Of course, before anything is added to an AM tower, a structural analysis should be performed.

In many cases, AM towers were engineered to be essentially naked. As a result, many times there is no opportunity under current standards to add things to a tower and still comply with loading limits.

Sometimes, analysis under the standard in effect at the time the tower was constructed is possible; however, if the additions would result in a greater than five-percent change in the loading, compliance with the current revision will be required. This may preclude cost-effective use of the site.

Finally, it is also important to remember that the addition of items to elements in a directional array bring in their own set of complexities. The addition of antennas and line will require a partial proof or remodeling, if applicable. These additions will also affect the self impedance of the tower, which will be different from the drive point impedance. Thus, any adjustments or apparatus used needs to take into account these differences, as well as differences that may occur between different patterns in the same array.
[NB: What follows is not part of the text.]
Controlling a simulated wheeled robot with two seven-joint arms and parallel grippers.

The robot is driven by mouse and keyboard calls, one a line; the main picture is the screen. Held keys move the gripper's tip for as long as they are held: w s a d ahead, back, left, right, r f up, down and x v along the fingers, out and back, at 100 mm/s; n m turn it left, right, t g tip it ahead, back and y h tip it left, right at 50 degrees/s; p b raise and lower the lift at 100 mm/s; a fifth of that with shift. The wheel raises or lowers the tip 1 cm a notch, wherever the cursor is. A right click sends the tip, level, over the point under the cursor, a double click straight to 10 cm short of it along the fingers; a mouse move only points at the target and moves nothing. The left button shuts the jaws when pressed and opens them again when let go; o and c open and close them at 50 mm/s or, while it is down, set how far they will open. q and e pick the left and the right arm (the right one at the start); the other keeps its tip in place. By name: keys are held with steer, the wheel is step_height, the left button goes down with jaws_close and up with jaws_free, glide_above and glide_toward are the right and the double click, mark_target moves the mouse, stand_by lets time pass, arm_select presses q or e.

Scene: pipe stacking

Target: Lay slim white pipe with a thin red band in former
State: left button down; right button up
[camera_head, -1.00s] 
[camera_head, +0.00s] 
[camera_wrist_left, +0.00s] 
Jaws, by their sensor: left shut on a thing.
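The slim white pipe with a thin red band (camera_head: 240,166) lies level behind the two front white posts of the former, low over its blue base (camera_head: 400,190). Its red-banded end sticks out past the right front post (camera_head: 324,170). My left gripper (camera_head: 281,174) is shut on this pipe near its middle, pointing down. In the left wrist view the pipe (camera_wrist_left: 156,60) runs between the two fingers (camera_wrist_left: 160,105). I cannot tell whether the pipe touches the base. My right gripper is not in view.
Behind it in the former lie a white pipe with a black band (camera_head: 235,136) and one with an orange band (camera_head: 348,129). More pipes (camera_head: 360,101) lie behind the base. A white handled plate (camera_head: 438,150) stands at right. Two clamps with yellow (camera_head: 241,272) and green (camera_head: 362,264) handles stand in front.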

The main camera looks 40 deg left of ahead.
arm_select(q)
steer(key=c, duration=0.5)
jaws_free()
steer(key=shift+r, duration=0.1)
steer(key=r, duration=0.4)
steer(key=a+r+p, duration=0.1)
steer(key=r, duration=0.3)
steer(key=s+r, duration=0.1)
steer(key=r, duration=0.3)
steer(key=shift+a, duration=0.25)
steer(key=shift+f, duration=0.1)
Using an AM site for additional communication services can be a very attractive option. Many times, AM antennas are located in areas where it is difficult or impossible to erect other new structures. Additionally, the presence of a developed site can be cost-effective for carriers and others seeking co-location.

Co-location also tends to quell the vociferous beefs of the NIMBY (Not In My Backyard) and BANANA (Build Absolutely Nothing Anywhere Near Anything) crowds, which is always good.

For the broadcaster, the benefit is a newfound revenue stream, which if engineered properly, results in minimal headache or problems for the existing AM operation.